Es verdad que el boom de este estrellato culinario ha tenido y tiene un buen impacto económico, pero sólo para los restaurantes, restauradores y chefs poseedores de esas distinciones, que en comparación con el resto de establecimientos existentes que no cuentan con ninguna, suponen una ínfima parte. Y entre los beneficiados por estos astros gastronómicos está por supuesto la empresa organizadora, que saca pingües beneficios de esa constelación año tras año.

La pugna y a veces hostilidad entre chefs por hacerse con una de estas preciadas —para ellos— distinciones están haciendo, a veces, que se olviden de lo más esencial, la auténtica cocina, para centrarse en ver cómo convencer a esos inspectores con creaciones estrafalarias que nada tienen que ver con la esencia de nuestros fogones. Y es que en ese anhelo desmesurado de algunos por obtener una Michelin hay —no nos engañemos—  unos poderosísimos intereses económicos unidos a un desacerbado egocentrismo. Pero nunca, salvo excepciones, hay interés por conservar, promover y divulgar nuestra cultura culinaria.

El que una persona dedicada a los fogones tenga alguna de estas estrellas no significa ni muchísimo menos que éste sea mejor profesional frente a otra que no la posea. Estas calificaciones son otorgadas por Michelin basándose en el criterio de su popular —o impopular, más bien— plebe de inspectores cuya anonimidad, imparcialidad e incluso profesionalidad de la que tanto hacen gala los responsables de la guía roja es muy cuestionada, y su credibilidad, por tanto, cada vez está más desprestigiada. Y todo ello no hace sino vilipendiar e infravalorar a esa otra parte importante de este colectivo cocineril a los que estos visitadores dan la espalda por capricho o a causa de determinados intereses mediáticos, promocionales o económicos.

Si la gastronomía española goza de ese merecido prestigio en el mundo, de la que tanto podemos presumir y tanto nos copian, no es por esas concesiones michelianas que los franceses nos han ido dando a cuenta gota y de forma recelosa. Aquí no podemos olvidar que nuestro país ha sido siempre la más inmediata gran rival de la gastronomía francesa, y esto los gabachos lo han tenido, y tienen, muy en cuenta a la hora de darnos esas calificaciones tratándonos como oponentes, aunque con el tiempo se han tenido que ir rindiendo ante la evidencia de que somos un referente gastronómico mundial. Y no les ha quedado otro remedio que ir concediéndonoslas, por el bien de ellos mismos, para ganarse un prestigio cada vez más devaluado.

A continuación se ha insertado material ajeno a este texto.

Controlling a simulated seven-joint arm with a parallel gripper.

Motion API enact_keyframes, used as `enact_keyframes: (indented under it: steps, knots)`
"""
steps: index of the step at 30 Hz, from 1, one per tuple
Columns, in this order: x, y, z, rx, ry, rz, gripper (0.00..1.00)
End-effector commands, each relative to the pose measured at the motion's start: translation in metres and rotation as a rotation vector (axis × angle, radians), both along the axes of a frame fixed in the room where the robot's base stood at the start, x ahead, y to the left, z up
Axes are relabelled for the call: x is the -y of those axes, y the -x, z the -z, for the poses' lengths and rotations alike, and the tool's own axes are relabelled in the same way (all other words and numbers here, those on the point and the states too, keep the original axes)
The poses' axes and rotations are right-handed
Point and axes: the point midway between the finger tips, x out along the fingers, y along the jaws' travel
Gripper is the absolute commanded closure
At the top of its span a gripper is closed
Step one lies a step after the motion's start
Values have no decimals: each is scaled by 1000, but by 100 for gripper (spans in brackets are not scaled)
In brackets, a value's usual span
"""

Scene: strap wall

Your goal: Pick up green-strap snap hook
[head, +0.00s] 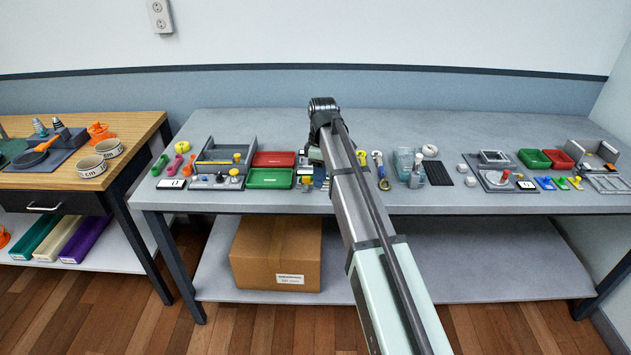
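I cannot single out the green-strap snap hook for sure at this size. A green item (160,165) lies at the left end of the grey table, beside pink and red ones. Small flat items with blue, green and yellow colouring (561,183) lie near the front edge at the right. Either group could include it. My arm reaches over the middle of the table. Its end points down behind the arm link, so my gripper's fingers are hidden and their opening does not show.
The grey table (450,202) holds red (274,159) and green (270,179) trays, a grey open box (226,154), and a clear container (404,162). A second green tray (534,159) stands right. A wooden bench (60,180) stands left. The table's back strip is clear.

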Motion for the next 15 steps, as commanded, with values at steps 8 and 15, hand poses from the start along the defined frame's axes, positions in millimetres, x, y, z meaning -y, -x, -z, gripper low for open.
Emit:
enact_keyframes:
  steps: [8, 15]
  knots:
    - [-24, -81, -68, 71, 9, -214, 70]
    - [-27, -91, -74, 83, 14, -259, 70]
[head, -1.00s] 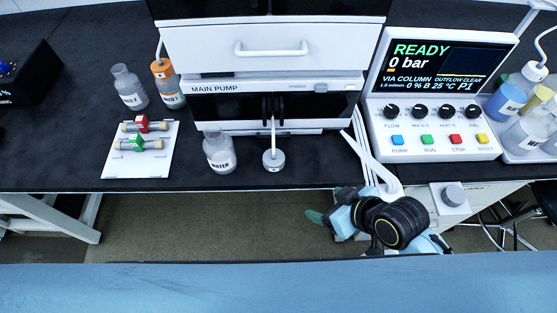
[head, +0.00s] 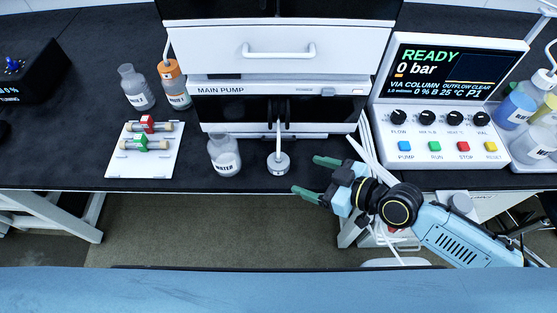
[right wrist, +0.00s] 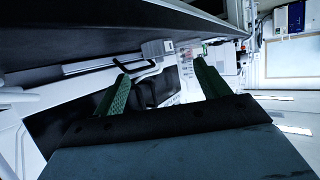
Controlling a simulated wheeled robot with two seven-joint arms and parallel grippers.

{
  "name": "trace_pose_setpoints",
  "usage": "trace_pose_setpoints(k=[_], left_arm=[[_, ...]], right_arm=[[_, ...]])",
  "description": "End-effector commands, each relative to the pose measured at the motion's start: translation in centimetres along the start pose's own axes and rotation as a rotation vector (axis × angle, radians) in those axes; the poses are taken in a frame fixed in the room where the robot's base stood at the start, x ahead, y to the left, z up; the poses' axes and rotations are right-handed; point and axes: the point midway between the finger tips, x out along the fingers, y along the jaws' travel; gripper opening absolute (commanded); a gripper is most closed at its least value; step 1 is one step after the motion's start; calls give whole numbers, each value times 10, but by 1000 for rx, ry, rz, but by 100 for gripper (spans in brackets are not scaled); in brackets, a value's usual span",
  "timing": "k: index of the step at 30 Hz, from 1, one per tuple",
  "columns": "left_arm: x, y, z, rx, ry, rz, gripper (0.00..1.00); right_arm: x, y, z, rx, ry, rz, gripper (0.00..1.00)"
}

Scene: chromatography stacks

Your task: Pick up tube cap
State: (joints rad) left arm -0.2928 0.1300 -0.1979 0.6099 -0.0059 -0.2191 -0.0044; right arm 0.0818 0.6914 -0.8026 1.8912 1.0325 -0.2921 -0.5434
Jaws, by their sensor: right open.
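The tube cap (head: 278,163) is a small round grey-white cap with a white tube rising from its top. It stands near the front edge of the black bench, below the main pump. My right gripper (head: 308,175) is to the right of the cap, apart from it, with its green fingers spread and nothing between them. The fingers point left toward the cap. In the right wrist view the open gripper (right wrist: 163,85) also shows, but I cannot make out the cap there. My left gripper is not in view.
An open water bottle (head: 224,160) stands left of the cap. The main pump (head: 275,89) is behind it. A white plate (head: 119,168) with two columns lies further left. The control panel (head: 440,140) is at right. White tubing (head: 372,153) hangs over the bench edge near my gripper.

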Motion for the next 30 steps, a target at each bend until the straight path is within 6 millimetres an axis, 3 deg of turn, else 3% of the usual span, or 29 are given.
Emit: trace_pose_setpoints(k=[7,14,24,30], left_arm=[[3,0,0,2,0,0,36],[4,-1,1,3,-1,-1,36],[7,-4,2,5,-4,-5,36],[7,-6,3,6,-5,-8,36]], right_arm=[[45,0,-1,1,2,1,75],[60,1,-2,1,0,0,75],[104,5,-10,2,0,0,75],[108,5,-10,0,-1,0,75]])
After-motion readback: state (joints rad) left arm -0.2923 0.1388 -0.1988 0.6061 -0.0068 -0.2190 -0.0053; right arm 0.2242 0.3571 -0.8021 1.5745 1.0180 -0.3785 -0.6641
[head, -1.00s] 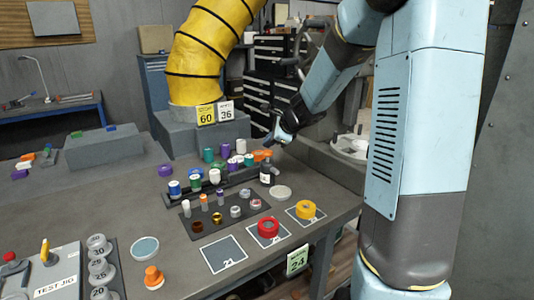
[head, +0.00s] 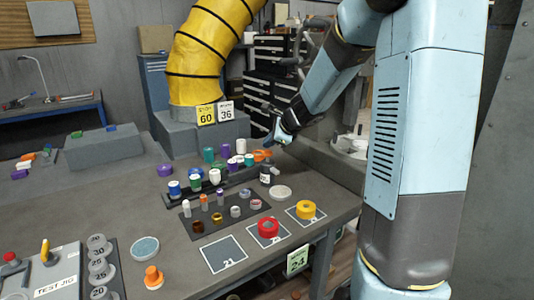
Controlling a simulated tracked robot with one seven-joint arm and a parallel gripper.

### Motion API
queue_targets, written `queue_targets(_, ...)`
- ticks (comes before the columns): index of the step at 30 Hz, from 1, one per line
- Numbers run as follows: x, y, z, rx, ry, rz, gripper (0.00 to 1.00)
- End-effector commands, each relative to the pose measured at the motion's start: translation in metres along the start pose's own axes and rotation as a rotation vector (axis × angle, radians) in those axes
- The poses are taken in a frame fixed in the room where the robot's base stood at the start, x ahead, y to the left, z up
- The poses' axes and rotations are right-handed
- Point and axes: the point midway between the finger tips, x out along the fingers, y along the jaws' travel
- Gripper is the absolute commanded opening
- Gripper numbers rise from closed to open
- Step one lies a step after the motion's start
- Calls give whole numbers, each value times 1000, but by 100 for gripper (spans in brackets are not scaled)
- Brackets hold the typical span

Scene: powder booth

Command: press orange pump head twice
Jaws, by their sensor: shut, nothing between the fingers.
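The orange pump head (head: 261,156) tops a small bottle (head: 266,175) with a dark lower part, standing upright at the back right of the bench. My gripper (head: 268,143) is shut and empty. It points down and left, with its fingertips just above or at the right side of the pump head. At this size I cannot tell whether they touch it.
A dark rack (head: 211,183) of several coloured caps and bottles stands just left of the bottle.

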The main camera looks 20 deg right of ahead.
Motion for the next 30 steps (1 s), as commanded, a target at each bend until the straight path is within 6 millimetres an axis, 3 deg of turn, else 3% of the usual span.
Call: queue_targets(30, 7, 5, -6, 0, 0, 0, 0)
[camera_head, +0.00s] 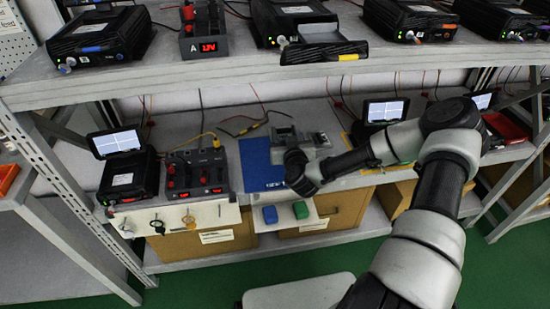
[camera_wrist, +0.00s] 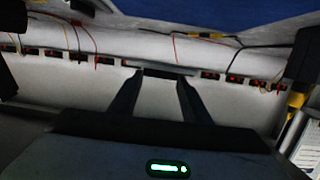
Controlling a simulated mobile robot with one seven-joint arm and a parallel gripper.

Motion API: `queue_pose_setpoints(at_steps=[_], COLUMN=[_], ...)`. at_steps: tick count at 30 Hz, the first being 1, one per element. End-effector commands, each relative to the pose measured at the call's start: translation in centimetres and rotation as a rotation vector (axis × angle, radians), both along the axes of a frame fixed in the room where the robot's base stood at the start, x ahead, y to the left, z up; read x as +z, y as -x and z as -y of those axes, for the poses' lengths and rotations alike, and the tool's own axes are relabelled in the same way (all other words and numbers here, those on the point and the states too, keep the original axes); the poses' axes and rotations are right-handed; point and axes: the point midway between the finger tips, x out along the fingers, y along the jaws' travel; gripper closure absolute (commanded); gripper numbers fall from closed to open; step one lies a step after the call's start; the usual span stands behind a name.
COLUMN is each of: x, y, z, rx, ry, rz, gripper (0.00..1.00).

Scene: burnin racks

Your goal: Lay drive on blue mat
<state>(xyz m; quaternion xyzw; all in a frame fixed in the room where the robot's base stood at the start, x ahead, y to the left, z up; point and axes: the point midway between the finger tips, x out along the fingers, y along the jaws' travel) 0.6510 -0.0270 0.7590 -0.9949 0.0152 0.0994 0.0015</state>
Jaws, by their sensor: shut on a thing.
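My gripper (camera_wrist: 160,82) is shut on the drive (camera_wrist: 165,72), which shows in the wrist view as a thin dark edge between the two fingertips. In the head view my arm reaches over the lower shelf, and its wrist end is above the right side of the blue mat (camera_head: 256,160). The mat lies flat, and its right part is hidden by my wrist. A plain blue part of it fills the top of the wrist view (camera_wrist: 220,8). I cannot tell whether the drive touches the mat.
A black unit with a small raised screen (camera_head: 120,178) and a red-lit power supply (camera_head: 197,172) stand left of the mat. Loose cables (camera_head: 245,124) lie behind it. The upper shelf (camera_head: 200,78) overhangs this area.

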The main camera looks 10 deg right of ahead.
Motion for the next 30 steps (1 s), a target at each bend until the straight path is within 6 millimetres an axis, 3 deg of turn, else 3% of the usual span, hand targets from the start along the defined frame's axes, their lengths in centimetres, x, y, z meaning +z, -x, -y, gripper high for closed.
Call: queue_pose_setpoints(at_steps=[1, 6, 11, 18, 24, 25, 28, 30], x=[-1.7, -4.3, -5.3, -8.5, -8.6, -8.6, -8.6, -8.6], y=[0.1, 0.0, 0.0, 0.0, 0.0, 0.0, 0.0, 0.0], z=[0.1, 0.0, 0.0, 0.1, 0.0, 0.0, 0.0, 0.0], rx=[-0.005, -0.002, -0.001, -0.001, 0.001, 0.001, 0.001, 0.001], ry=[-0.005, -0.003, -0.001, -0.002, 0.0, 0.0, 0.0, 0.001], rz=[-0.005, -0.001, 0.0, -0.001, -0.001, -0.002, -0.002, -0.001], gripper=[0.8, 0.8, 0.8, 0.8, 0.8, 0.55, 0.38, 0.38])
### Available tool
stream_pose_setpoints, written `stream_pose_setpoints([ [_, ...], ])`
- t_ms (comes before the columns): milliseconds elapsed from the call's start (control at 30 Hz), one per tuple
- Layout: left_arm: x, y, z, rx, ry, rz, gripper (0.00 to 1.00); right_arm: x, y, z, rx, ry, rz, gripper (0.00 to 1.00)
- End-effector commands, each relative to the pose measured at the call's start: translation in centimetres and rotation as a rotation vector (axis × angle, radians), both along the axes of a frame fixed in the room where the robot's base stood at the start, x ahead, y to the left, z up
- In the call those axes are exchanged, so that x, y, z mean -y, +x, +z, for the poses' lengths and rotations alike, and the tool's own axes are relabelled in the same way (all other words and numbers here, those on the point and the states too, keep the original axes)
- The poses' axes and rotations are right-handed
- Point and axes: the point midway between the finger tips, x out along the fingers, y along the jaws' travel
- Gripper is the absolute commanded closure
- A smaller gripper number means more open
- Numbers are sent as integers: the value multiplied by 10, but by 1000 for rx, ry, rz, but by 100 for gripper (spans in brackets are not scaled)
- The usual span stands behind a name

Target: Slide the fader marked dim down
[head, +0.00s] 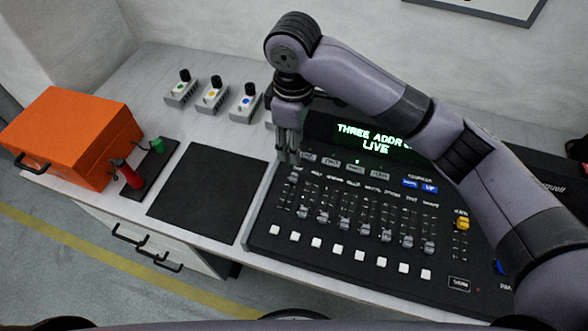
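The black lighting console (262,238) lies on the right half of the bench, with a row of faders. The leftmost fader cap (293,178) sits high in its slot; the other caps, such as this grey one (344,224), sit lower. The labels are too small to read, so I cannot tell which is marked dim. My right gripper (288,157) points down just above the leftmost fader, its fingers close together with nothing visible between them. I cannot tell whether it touches the cap. My left gripper is not in view.
A lit green display (372,140) reads "THREE ADDR..." and "LIVE", partly hidden by my right arm. Several small knob boxes (212,95) stand behind a black mat (207,192). An orange case (72,138) and a stand with red and green handles (150,170) are left.

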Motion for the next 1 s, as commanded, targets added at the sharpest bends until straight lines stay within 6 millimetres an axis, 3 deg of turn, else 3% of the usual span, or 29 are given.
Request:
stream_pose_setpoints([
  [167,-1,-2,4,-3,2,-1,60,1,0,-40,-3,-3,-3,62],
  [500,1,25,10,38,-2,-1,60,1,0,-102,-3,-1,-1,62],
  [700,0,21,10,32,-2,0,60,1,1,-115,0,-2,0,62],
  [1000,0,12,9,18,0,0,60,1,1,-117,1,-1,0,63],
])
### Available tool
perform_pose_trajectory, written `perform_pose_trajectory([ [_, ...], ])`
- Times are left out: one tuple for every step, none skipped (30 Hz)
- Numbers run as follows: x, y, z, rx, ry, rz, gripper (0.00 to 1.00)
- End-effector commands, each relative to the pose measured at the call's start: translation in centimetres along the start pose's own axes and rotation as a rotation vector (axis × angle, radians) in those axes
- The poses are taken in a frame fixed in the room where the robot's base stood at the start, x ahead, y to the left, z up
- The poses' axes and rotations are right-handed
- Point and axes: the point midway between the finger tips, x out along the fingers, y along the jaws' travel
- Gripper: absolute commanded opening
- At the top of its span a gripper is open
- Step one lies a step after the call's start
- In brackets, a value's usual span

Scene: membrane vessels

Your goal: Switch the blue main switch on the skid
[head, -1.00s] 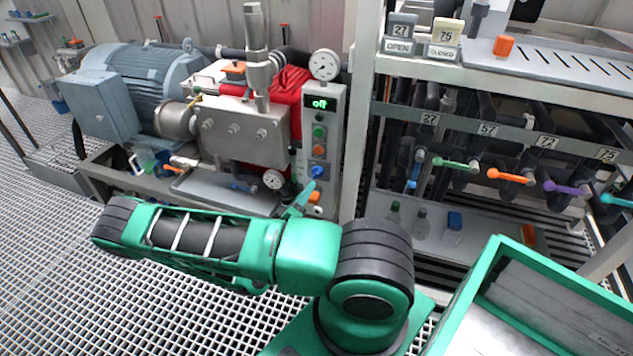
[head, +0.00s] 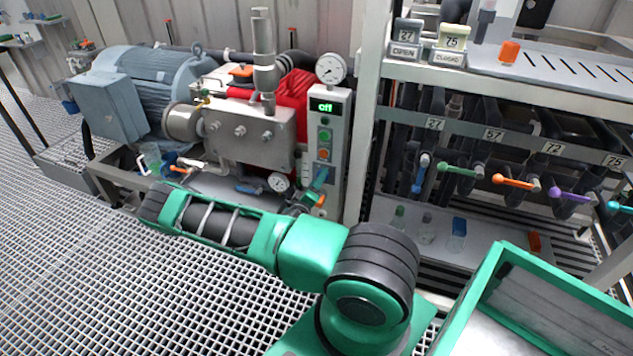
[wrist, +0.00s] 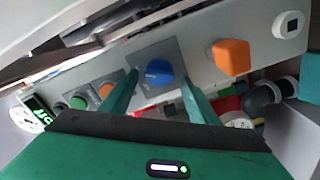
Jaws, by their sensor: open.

Porque cuando tímidamente fueron iluminando con estos peculiares astros, hace relativamente muy poco tiempo, a algunos fogones españoles, nuestra cocina ya tenía una reputada fama, un renombre, una gran consideración… gracias a una legión de cocineros y cocineras sin estrellas Michelin —ni falta que les hacían— que con su duro trabajo y esfuerzo siempre en silencio consiguieron elevar a lo más alto nuestra cocina. Y lo han hecho con total y absoluta libertad, sin la opresión ni la presión que les impone ese clan ordenándoles, sin decírselo, a unos profesionales de toda la vida qué tienen que hacer, cómo lo tiene que hacer, por qué lo tiene que hacer… en sus cocinas y salas.

En una cocina las normas las tiene que poner siempre el chef que la dirija. Y punto. Nadie tiene que imponer ni poner ningún reglamento como es el patrón que pretende Michelín con el cuento de las estrellas.